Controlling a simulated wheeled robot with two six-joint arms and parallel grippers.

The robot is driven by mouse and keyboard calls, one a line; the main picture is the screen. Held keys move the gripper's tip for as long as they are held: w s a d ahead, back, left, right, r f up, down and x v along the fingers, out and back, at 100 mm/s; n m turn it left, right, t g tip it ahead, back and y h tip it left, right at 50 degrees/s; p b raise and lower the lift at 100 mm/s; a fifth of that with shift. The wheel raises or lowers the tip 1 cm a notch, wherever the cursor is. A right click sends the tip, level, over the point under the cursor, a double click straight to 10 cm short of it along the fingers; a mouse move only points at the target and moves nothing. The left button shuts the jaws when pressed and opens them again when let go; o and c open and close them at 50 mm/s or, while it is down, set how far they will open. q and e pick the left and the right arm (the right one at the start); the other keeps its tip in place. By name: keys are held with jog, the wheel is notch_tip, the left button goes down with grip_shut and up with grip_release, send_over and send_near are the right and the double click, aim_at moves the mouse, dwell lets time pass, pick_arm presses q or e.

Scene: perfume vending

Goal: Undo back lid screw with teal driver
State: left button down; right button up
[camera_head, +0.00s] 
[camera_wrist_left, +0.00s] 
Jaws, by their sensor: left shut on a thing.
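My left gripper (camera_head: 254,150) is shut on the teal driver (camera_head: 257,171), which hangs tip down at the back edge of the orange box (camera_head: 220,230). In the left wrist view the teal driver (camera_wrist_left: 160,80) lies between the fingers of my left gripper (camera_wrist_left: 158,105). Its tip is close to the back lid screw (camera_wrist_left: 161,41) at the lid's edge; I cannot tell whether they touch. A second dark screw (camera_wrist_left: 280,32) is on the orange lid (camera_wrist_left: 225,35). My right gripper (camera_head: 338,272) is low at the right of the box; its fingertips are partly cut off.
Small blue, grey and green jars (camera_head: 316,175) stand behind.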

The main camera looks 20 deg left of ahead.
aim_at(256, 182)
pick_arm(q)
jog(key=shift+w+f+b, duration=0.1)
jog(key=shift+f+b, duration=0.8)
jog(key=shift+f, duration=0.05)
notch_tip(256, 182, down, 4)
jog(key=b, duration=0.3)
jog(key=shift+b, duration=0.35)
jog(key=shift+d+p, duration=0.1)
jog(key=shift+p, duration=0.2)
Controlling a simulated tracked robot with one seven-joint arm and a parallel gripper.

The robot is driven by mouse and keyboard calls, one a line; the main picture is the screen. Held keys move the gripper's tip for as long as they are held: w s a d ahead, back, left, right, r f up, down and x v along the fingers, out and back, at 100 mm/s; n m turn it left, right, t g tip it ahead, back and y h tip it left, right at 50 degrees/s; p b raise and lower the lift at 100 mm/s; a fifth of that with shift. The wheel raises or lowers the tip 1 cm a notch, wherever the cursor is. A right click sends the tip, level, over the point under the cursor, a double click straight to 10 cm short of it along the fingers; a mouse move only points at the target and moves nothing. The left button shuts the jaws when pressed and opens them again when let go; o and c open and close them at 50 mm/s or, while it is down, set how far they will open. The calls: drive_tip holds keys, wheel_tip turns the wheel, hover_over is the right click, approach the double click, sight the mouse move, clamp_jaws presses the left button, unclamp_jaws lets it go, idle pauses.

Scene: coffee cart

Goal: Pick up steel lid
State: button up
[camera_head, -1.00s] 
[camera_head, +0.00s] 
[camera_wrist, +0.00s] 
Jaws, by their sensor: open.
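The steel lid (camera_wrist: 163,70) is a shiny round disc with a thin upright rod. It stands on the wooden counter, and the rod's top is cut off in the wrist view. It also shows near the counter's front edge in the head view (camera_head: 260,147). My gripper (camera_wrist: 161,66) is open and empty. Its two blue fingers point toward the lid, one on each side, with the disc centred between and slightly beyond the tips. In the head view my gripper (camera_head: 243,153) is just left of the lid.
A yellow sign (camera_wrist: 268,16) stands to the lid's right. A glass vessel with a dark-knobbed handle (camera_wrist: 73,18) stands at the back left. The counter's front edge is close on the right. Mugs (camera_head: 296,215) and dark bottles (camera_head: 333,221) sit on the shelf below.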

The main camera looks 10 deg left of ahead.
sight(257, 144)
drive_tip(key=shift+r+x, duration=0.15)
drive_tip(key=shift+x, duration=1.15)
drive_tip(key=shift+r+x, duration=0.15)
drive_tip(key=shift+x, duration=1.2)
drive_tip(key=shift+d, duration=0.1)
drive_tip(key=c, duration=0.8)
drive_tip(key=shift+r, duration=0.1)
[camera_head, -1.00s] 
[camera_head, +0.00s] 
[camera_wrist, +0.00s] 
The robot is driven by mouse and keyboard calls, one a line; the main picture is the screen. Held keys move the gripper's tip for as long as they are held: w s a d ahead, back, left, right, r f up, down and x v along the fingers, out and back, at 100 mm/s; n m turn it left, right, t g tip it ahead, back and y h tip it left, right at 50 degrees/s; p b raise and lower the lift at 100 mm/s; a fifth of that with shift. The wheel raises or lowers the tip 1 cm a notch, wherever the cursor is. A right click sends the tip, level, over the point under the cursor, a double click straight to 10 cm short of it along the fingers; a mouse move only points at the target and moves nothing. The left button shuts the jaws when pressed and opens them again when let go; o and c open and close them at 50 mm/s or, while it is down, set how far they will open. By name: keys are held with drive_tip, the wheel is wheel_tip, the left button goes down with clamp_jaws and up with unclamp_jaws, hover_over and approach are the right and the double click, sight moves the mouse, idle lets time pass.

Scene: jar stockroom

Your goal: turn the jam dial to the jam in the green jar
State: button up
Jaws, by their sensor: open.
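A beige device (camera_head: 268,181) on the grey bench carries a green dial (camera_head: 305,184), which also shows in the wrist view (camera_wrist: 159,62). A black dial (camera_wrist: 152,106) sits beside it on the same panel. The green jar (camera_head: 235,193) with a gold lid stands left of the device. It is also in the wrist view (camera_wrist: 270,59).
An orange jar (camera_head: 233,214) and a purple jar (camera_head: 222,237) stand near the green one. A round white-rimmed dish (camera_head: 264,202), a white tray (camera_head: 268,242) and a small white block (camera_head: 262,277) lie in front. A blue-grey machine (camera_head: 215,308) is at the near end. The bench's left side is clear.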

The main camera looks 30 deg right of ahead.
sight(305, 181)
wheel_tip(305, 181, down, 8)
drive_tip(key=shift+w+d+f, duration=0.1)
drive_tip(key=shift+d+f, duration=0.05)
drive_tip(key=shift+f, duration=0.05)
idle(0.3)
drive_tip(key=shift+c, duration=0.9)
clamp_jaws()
#####
Exercise description: Reproduce all of the material above word for word.

Result of the exercise:
Controlling a simulated wheeled robot with two six-joint arms and parallel grippers.

The robot is driven by mouse and keyboard calls, one a line; the main picture is the screen. Held keys move the gripper's tip for as long as they are held: w s a d ahead, back, left, right, r f up, down and x v along the fingers, out and back, at 100 mm/s; n m turn it left, right, t g tip it ahead, back and y h tip it left, right at 50 degrees/s; p b raise and lower the lift at 100 mm/s; a fifth of that with shift. The wheel raises or lowers the tip 1 cm a notch, wherever the cursor is. A right click sends the tip, level, over the point under the cursor, a double click straight to 10 cm short of it along the fingers; a mouse move only points at the target and moves nothing. The left button shuts the jaws when pressed and opens them again when let go; o and c open and close them at 50 mm/s or, while it is down, set how far they will open. q and e pick the left and the right arm (the right one at the start); the other keeps its tip in place. By name: keys are held with jog, the wheel is notch_tip, the left button goes down with grip_shut and up with grip_release, send_over and send_near are the right and the double click, aim_at moves the mouse, dwell lets time pass, pick_arm presses q or e.

Scene: perfume vending

Goal: Undo back lid screw with teal driver
State: left button down; right button up
[camera_head, +0.00s] 
[camera_wrist_left, +0.00s] 
Jaws, by their sensor: left shut on a thing.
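My left gripper (camera_head: 254,150) is shut on the teal driver (camera_head: 257,171), which hangs tip down at the back edge of the orange box (camera_head: 220,230). In the left wrist view the teal driver (camera_wrist_left: 160,80) lies between the fingers of my left gripper (camera_wrist_left: 158,105). Its tip is close to the back lid screw (camera_wrist_left: 161,41) at the lid's edge; I cannot tell whether they touch. A second dark screw (camera_wrist_left: 280,32) is on the orange lid (camera_wrist_left: 225,35). My right gripper (camera_head: 338,272) is low at the right of the box; its fingertips are partly cut off.
Small blue, grey and green jars (camera_head: 316,175) stand behind.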

The main camera looks 20 deg left of ahead.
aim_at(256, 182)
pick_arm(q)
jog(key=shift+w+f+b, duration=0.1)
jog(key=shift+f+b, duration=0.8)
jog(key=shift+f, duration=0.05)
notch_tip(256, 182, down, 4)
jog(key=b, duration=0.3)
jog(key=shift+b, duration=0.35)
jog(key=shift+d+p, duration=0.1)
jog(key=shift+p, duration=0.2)
Controlling a simulated tracked robot with one seven-joint arm and a parallel gripper.

The robot is driven by mouse and keyboard calls, one a line; the main picture is the screen. Held keys move the gripper's tip for as long as they are held: w s a d ahead, back, left, right, r f up, down and x v along the fingers, out and back, at 100 mm/s; n m turn it left, right, t g tip it ahead, back and y h tip it left, right at 50 degrees/s; p b raise and lower the lift at 100 mm/s; a fifth of that with shift. The wheel raises or lowers the tip 1 cm a notch, wherever the cursor is. A right click sends the tip, level, over the point under the cursor, a double click straight to 10 cm short of it along the fingers; a mouse move only points at the target and moves nothing. The left button shuts the jaws when pressed and opens them again when let go; o and c open and close them at 50 mm/s or, while it is down, set how far they will open. The calls: drive_tip holds keys, wheel_tip turns the wheel, hover_over is the right click, approach the double click, sight the mouse move, clamp_jaws presses the left button, unclamp_jaws lets it go, idle pauses.

Scene: coffee cart

Goal: Pick up steel lid
State: button up
[camera_head, -1.00s] 
[camera_head, +0.00s] 
[camera_wrist, +0.00s] 
Jaws, by their sensor: open.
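The steel lid (camera_wrist: 163,70) is a shiny round disc with a thin upright rod. It stands on the wooden counter, and the rod's top is cut off in the wrist view. It also shows near the counter's front edge in the head view (camera_head: 260,147). My gripper (camera_wrist: 161,66) is open and empty. Its two blue fingers point toward the lid, one on each side, with the disc centred between and slightly beyond the tips. In the head view my gripper (camera_head: 243,153) is just left of the lid.
A yellow sign (camera_wrist: 268,16) stands to the lid's right. A glass vessel with a dark-knobbed handle (camera_wrist: 73,18) stands at the back left. The counter's front edge is close on the right. Mugs (camera_head: 296,215) and dark bottles (camera_head: 333,221) sit on the shelf below.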

The main camera looks 10 deg left of ahead.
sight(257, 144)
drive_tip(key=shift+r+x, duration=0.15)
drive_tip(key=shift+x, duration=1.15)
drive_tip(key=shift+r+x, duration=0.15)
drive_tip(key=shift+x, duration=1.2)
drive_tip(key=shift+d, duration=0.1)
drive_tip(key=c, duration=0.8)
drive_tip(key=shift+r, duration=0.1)
[camera_head, -1.00s] 
[camera_head, +0.00s] 
[camera_wrist, +0.00s] 
The robot is driven by mouse and keyboard calls, one a line; the main picture is the screen. Held keys move the gripper's tip for as long as they are held: w s a d ahead, back, left, right, r f up, down and x v along the fingers, out and back, at 100 mm/s; n m turn it left, right, t g tip it ahead, back and y h tip it left, right at 50 degrees/s; p b raise and lower the lift at 100 mm/s; a fifth of that with shift. The wheel raises or lowers the tip 1 cm a notch, wherever the cursor is. A right click sends the tip, level, over the point under the cursor, a double click straight to 10 cm short of it along the fingers; a mouse move only points at the target and moves nothing. The left button shuts the jaws when pressed and opens them again when let go; o and c open and close them at 50 mm/s or, while it is down, set how far they will open. By name: keys are held with drive_tip, the wheel is wheel_tip, the left button goes down with clamp_jaws and up with unclamp_jaws, hover_over and approach are the right and the double click, sight moves the mouse, idle lets time pass.

Scene: jar stockroom

Your goal: turn the jam dial to the jam in the green jar
State: button up
Jaws, by their sensor: open.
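A beige device (camera_head: 268,181) on the grey bench carries a green dial (camera_head: 305,184), which also shows in the wrist view (camera_wrist: 159,62). A black dial (camera_wrist: 152,106) sits beside it on the same panel. The green jar (camera_head: 235,193) with a gold lid stands left of the device. It is also in the wrist view (camera_wrist: 270,59).
An orange jar (camera_head: 233,214) and a purple jar (camera_head: 222,237) stand near the green one. A round white-rimmed dish (camera_head: 264,202), a white tray (camera_head: 268,242) and a small white block (camera_head: 262,277) lie in front. A blue-grey machine (camera_head: 215,308) is at the near end. The bench's left side is clear.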

The main camera looks 30 deg right of ahead.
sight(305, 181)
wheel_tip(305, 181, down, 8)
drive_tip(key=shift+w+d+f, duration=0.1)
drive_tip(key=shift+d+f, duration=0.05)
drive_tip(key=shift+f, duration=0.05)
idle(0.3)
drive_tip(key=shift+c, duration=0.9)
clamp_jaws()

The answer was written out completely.